**What the exercise asks:** Copy out each line below that has the word "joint" in it.

**Information supplied:**
◇ ◇ ◇ ◇

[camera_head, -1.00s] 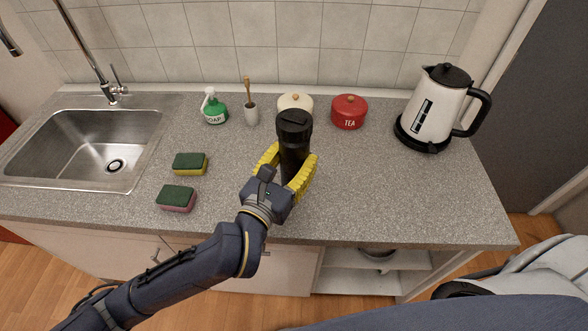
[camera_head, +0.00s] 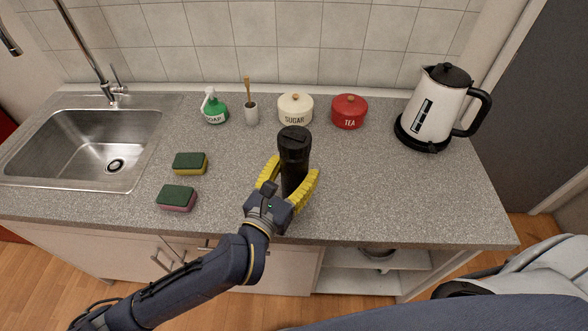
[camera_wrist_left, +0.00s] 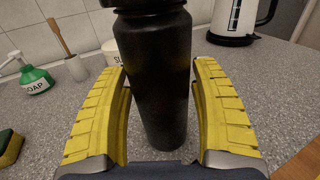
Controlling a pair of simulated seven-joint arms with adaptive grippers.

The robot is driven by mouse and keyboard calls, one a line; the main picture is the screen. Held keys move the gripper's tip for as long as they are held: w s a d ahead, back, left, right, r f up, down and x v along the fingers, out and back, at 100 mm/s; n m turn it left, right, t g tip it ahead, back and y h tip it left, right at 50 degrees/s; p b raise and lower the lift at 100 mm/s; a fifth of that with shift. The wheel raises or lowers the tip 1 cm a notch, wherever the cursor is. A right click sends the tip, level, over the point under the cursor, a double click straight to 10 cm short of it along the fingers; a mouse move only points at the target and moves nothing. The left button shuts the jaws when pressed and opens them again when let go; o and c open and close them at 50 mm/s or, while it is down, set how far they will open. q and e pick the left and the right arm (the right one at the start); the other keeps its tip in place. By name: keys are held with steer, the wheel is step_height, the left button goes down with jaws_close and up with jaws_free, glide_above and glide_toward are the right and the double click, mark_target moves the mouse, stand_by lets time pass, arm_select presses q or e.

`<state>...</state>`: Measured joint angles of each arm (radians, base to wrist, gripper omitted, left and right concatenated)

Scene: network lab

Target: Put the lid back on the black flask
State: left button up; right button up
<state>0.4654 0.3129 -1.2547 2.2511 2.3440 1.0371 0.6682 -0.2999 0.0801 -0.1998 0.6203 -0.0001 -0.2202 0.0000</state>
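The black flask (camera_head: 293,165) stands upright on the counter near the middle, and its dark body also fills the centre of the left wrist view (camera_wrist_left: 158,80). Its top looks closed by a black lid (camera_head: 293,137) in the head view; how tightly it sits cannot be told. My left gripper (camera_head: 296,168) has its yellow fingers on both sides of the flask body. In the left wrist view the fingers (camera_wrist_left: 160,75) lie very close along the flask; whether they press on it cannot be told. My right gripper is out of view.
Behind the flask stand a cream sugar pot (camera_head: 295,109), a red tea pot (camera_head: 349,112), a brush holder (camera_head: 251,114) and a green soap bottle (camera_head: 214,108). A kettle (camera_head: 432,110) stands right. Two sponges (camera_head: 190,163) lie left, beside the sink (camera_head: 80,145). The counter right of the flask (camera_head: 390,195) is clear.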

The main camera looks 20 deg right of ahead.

◇ ◇ ◇ ◇

**Full solution:**
Controlling a pair of simulated seven-joint arms with adaptive grippers.
`<state>...</state>`: Measured joint angles of each arm (radians, base to wrist, gripper omitted, left and right concatenated)

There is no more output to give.